Путь Потоцкого в дальнейшем пролегал через земли осетин. «Этот народ не известен под данным именем в Византийских источниках, – пишет Потоцкий, – что по меньшей мере странно». И наконец, доехав до осетинских гор и погрузившись в местную языковую среду, Потоцкий делает свое открытие: осетины – это и есть аланы, которые не живут более на исконных территориях.63 «Имя аланы, – пишет Потоцкий, – до сих пор существует на Северном Кавказе. Ими называют, во-первых, осетин, во вторых, жителей Аспоргума, которых Рубрук именовал акасс, в-третьих, жителей горной Албании (Лезгистана – Б.Б.), где есть якобы аланские замки, которые Рубрук видел, будучи в Дербенте, и в-четвертых, так ошибочно называют кипчаков и кунов (…)».

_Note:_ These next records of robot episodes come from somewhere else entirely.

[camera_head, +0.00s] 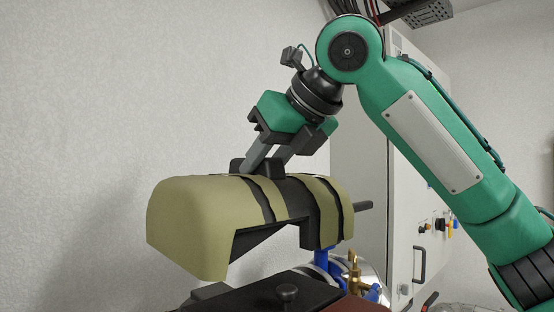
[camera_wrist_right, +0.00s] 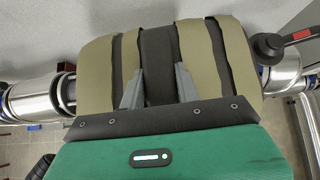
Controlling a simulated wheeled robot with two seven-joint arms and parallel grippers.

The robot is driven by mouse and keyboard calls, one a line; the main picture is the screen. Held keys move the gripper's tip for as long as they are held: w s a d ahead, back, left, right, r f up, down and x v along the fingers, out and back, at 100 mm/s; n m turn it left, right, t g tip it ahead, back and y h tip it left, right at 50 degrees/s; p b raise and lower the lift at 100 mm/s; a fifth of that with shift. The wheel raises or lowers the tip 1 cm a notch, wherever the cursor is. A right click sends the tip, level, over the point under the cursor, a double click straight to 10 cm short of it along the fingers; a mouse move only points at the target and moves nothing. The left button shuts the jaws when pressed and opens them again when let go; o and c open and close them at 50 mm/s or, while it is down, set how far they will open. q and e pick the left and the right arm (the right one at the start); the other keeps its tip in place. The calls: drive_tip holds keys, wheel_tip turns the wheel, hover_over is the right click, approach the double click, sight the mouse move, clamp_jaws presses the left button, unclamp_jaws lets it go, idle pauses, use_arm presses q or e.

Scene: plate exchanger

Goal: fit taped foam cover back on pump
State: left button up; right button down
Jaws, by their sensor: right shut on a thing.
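The foam cover (camera_head: 190,215) is an olive arched shell with black tape bands, hanging from my right gripper (camera_head: 268,165) in the head view. The right gripper is shut on a black part at the top of the cover. The right wrist view also shows the cover (camera_wrist_right: 205,50) below the two grey fingers of the right gripper (camera_wrist_right: 158,88). The pump is mostly hidden under the cover; blue and brass fittings (camera_head: 354,275) show below its right end. The cover's open underside is visible above them, and I cannot tell whether it touches anything. My left gripper is not in view.
A light grey cabinet (camera_head: 400,170) with a handle and coloured knobs stands behind on the right. Silver pipe sections (camera_wrist_right: 35,98) run out on both sides of the cover in the wrist view. A black lever with a red mark (camera_wrist_right: 300,36) sits at the right.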

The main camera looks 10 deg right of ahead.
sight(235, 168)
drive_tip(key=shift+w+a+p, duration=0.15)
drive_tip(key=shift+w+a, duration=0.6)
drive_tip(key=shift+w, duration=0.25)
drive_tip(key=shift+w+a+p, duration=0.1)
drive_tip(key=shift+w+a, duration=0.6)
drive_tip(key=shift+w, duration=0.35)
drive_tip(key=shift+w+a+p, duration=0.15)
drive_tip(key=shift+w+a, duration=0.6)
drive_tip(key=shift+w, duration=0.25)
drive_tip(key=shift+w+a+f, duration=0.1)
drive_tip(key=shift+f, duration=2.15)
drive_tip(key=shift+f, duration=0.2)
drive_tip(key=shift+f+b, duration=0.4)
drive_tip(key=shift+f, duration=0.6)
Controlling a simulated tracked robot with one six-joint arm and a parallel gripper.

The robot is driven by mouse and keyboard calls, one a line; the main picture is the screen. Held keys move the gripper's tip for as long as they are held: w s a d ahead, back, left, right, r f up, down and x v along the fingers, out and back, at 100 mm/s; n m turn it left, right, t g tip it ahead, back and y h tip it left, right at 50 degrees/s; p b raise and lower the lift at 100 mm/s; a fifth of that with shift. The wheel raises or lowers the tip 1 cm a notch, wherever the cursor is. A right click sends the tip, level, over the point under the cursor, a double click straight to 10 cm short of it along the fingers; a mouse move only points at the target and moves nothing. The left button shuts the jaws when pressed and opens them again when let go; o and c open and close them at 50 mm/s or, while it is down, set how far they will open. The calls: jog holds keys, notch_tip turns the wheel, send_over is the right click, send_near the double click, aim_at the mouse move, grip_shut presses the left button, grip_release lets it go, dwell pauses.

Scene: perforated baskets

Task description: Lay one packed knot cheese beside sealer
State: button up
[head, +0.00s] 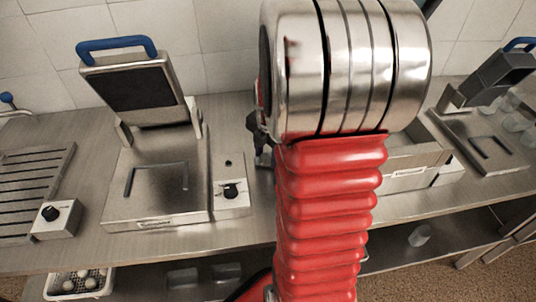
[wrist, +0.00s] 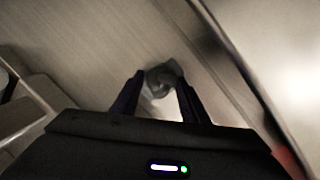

Материалы совершенного графом Потоцким путешествия и, в частности, гипотеза об идентичности осетин и алан вскоре послужили основой его новой книги «Древняя история народов России», вышедшей в Санкт-Петербурге в 1802 г. на французском языке. Автор по традиции завершил свое путешествие очередной научной публикацией, и это была первая книга польского ученого, опубликованная в Российской империи. Напечатанная тиражом не более ста экземпляров, она, по свидетельству Клапрота, сразу стала библиографической редкостью. В ней Потоцкий фактически предлагает новую классификацию всех российских народов и делает это на основе деления по языковому принципу.
Обширную пищу для подобных сопоставлений и классификаций представлял, конечно же, Словарь всех языков, изданный незадолго до этого учеными екатерининской императорской академии наук, который являлся уникальным проектом Екатерины, не знавшим аналогов в мире.64 В этом словаре, вышедшем под редакцией П. С. Палласа, были представлены более 200 языков и наречий народов Азии и Европы. Предполагалось, что данное исследование могло бы «привести к решению о существовании одного первобытного языка», помочь проследить этапы становления отдельных языков народов мира и пролить свет на происхождение человечества. Словарь среди прочего содержал и 270 осетинских слов, записанных в Осетии во время экспедиции Гильденштедта, и эти материалы, как следует из текста «Древнейшей истории», явились серьезным подспорьем для Потоцкого при работе над теорией происхождения осетин.
В первой же главе своего трактата, говоря об общей классификации, Потоцкий делит народы, населяющие Российскую империю, на семитские, европейские, армянские, иберийские, кавказские, чудские или финские, самоедские, тюркские, монгольские, маньчжурские, корякские, камчадальские и другие. В качестве критерия деления ученый использует простой счет от 1 до 10 на одном или двух языках соответствующей группы. Для большинства родственных по языку народов такой счет звучит практически одинаково. К европейским народам или иафетическим (потомкам Иафета – сына Ноя) Потоцкий относит тех, чей счет от 1 до 10 звучит примерно так же, как он звучит на кельтском и санскрите.